### Data provided
━━━━
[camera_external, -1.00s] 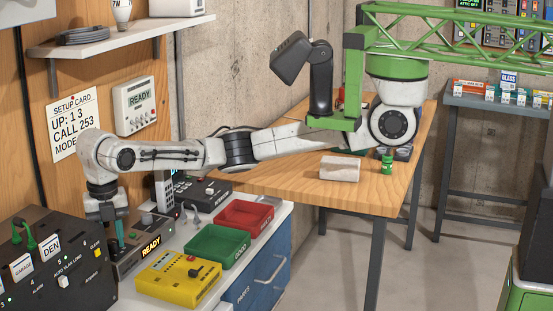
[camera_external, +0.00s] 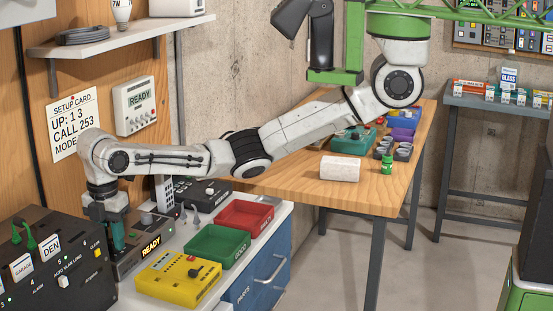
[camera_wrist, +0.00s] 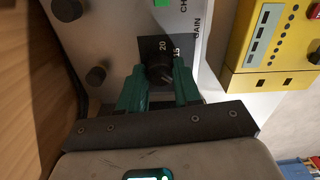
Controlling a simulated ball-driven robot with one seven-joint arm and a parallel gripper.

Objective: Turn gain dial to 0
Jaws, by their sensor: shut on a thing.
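The gain dial (camera_wrist: 159,74) is a dark round knob on a black plate. In the outside view my gripper (camera_external: 117,236) points down at the grey box (camera_external: 145,238) with the lit READY display. The dial is hidden there by my gripper. The dial's pointer mark is too dark to read.
A yellow box (camera_external: 178,278) with a knob stands close in front of the grey box. A black panel (camera_external: 50,265) with switches is at left. A green tray (camera_external: 217,246) and a red tray (camera_external: 247,214) lie to the right. Other dark knobs (camera_wrist: 67,10) sit beside the dial.

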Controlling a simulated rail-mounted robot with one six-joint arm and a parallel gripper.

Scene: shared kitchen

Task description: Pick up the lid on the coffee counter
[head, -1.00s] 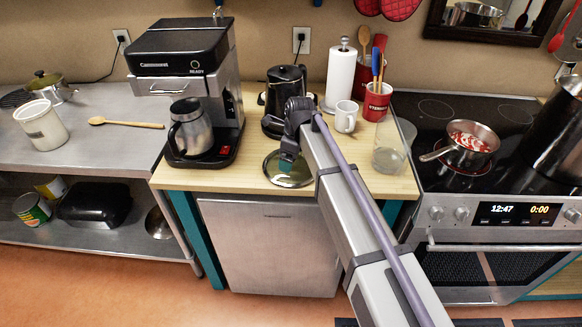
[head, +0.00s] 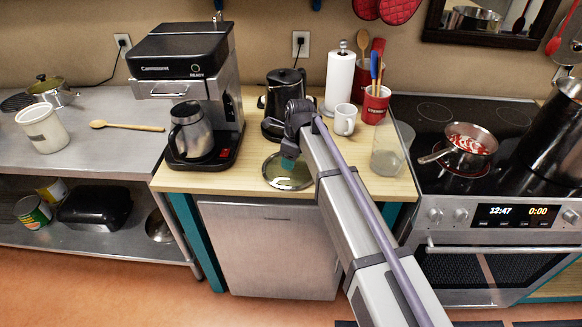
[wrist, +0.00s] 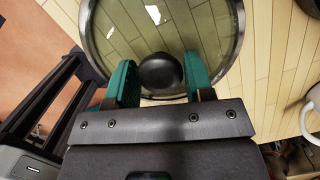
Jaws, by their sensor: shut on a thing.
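The glass lid (head: 278,180) with a steel rim is at the front of the wooden coffee counter (head: 230,182), right of the coffee machine. In the wrist view the lid (wrist: 110,35) shows its round black knob (wrist: 160,72) between the green fingers of my gripper (wrist: 162,82). My gripper (head: 290,152) is shut on the knob, with a finger on each side. Its fingertips are partly hidden behind the wrist in the head view. I cannot tell whether the lid rests on the counter or is just above it.
A coffee machine (head: 180,60) with a steel carafe stands left of the lid. A black kettle (head: 279,100) stands behind it. A white mug (head: 344,120), a clear glass (head: 387,157) and a red utensil crock (head: 375,106) stand to the right. The stove (head: 455,110) holds a pan.
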━━━━
### To be done
Please return, exactly as written, the lines from the first line of the records above through the line containing "[wrist, +0.00s]", both included, leaving out any pictures.

### Response for this exercise
[camera_external, -1.00s] 
[camera_external, +0.00s] 
[camera_wrist, +0.00s] 
Controlling a simulated ball-driven robot with one seven-joint arm and a parallel gripper.

Objective: Turn gain dial to 0
Jaws, by their sensor: shut on a thing.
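The gain dial (camera_wrist: 159,74) is a dark round knob on a black plate. In the outside view my gripper (camera_external: 117,236) points down at the grey box (camera_external: 145,238) with the lit READY display. The dial is hidden there by my gripper. The dial's pointer mark is too dark to read.
A yellow box (camera_external: 178,278) with a knob stands close in front of the grey box. A black panel (camera_external: 50,265) with switches is at left. A green tray (camera_external: 217,246) and a red tray (camera_external: 247,214) lie to the right. Other dark knobs (camera_wrist: 67,10) sit beside the dial.

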Controlling a simulated rail-mounted robot with one six-joint arm and a parallel gripper.

Scene: shared kitchen

Task description: Pick up the lid on the coffee counter
[head, -1.00s] 
[head, +0.00s] 
[wrist, +0.00s] 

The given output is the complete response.